REQUIREMENTS: Using the data that follows, return exactly the lines from the one that contains "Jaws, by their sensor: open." through the one that contains "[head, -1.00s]", ends included.

>> begin RECORDS PROVIDED

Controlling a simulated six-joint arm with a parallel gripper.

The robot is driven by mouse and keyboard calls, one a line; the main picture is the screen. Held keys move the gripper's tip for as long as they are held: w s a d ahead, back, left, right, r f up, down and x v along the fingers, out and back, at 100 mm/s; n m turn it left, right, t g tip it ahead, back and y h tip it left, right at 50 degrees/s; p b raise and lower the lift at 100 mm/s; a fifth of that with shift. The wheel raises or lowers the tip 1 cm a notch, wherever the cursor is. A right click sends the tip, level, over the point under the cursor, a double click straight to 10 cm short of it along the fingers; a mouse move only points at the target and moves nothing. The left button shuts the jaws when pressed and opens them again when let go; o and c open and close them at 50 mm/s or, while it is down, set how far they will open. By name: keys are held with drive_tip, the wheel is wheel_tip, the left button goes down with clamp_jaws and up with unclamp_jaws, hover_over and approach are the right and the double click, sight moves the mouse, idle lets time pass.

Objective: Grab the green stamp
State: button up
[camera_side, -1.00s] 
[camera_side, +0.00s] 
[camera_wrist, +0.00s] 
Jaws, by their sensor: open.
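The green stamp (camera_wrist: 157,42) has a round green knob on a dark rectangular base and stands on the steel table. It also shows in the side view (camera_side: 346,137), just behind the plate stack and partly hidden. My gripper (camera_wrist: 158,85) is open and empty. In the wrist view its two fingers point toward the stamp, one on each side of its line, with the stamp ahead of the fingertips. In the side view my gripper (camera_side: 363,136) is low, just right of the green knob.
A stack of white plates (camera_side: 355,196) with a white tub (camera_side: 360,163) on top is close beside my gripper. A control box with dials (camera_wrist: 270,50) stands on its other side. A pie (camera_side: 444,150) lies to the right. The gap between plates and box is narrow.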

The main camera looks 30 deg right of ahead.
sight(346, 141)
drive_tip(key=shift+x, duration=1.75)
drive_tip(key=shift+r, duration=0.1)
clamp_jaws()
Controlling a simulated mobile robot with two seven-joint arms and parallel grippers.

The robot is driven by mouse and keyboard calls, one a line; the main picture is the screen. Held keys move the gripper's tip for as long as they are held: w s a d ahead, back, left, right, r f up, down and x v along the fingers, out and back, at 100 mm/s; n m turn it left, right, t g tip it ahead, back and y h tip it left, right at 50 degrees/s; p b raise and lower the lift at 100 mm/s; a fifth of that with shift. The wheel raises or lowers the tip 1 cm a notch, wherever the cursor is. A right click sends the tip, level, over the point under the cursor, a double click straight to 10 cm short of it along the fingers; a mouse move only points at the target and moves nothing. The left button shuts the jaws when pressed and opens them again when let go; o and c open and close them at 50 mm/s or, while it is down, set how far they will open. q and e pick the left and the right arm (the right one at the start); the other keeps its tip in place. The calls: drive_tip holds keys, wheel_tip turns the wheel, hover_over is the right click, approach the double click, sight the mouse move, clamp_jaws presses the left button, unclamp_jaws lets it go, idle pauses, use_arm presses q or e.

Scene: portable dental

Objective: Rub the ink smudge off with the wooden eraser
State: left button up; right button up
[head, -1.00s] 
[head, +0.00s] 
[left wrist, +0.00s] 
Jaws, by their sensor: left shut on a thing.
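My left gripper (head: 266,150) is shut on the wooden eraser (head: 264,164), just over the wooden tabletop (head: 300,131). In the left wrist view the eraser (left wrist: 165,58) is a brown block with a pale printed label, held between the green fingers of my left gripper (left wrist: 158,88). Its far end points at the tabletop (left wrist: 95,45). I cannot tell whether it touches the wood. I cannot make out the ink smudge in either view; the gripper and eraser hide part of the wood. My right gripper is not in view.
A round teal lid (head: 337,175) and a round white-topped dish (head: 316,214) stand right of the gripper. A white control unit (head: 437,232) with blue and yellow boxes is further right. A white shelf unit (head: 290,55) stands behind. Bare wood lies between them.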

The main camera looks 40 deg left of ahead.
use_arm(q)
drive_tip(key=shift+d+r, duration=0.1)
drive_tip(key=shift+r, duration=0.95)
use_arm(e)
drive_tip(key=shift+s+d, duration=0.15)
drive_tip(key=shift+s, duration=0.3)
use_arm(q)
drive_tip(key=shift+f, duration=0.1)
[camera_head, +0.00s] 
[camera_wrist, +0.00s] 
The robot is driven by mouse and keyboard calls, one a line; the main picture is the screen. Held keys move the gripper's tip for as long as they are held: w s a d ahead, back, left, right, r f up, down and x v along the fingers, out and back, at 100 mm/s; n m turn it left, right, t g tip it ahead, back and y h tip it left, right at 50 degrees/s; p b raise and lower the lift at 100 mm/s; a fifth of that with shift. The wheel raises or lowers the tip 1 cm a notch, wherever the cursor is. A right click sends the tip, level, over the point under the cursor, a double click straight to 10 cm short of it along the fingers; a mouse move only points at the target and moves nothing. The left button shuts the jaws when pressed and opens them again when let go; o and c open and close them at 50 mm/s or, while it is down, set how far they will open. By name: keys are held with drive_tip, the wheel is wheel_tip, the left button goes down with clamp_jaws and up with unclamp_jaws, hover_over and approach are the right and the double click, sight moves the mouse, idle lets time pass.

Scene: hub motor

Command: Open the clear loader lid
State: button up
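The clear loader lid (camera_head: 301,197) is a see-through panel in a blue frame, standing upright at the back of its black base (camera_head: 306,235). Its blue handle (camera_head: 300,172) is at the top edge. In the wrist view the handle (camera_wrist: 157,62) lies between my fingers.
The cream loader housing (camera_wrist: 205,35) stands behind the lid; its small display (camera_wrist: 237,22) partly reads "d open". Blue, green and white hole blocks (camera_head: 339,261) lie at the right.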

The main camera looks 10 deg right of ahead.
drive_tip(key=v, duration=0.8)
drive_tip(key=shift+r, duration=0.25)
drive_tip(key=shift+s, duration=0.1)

>> end RECORDS PROVIDED

CORRECT OUTPUT:
Jaws, by their sensor: open.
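The green stamp (camera_wrist: 157,42) has a round green knob on a dark rectangular base and stands on the steel table. It also shows in the side view (camera_side: 346,137), just behind the plate stack and partly hidden. My gripper (camera_wrist: 158,85) is open and empty. In the wrist view its two fingers point toward the stamp, one on each side of its line, with the stamp ahead of the fingertips. In the side view my gripper (camera_side: 363,136) is low, just right of the green knob.
A stack of white plates (camera_side: 355,196) with a white tub (camera_side: 360,163) on top is close beside my gripper. A control box with dials (camera_wrist: 270,50) stands on its other side. A pie (camera_side: 444,150) lies to the right. The gap between plates and box is narrow.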

The main camera looks 30 deg right of ahead.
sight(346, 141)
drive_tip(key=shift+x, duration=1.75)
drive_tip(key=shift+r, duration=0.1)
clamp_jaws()
Controlling a simulated mobile robot with two seven-joint arms and parallel grippers.

The robot is driven by mouse and keyboard calls, one a line; the main picture is the screen. Held keys move the gripper's tip for as long as they are held: w s a d ahead, back, left, right, r f up, down and x v along the fingers, out and back, at 100 mm/s; n m turn it left, right, t g tip it ahead, back and y h tip it left, right at 50 degrees/s; p b raise and lower the lift at 100 mm/s; a fifth of that with shift. The wheel raises or lowers the tip 1 cm a notch, wherever the cursor is. A right click sends the tip, level, over the point under the cursor, a double click straight to 10 cm short of it along the fingers; a mouse move only points at the target and moves nothing. The left button shuts the jaws when pressed and opens them again when let go; o and c open and close them at 50 mm/s or, while it is down, set how far they will open. q and e pick the left and the right arm (the right one at the start); the other keeps its tip in place. The calls: drive_tip holds keys, wheel_tip turns the wheel, hover_over is the right click, approach the double click, sight the mouse move, clamp_jaws presses the left button, unclamp_jaws lets it go, idle pauses, use_arm presses q or e.

Scene: portable dental

Objective: Rub the ink smudge off with the wooden eraser
State: left button up; right button up
[head, -1.00s] 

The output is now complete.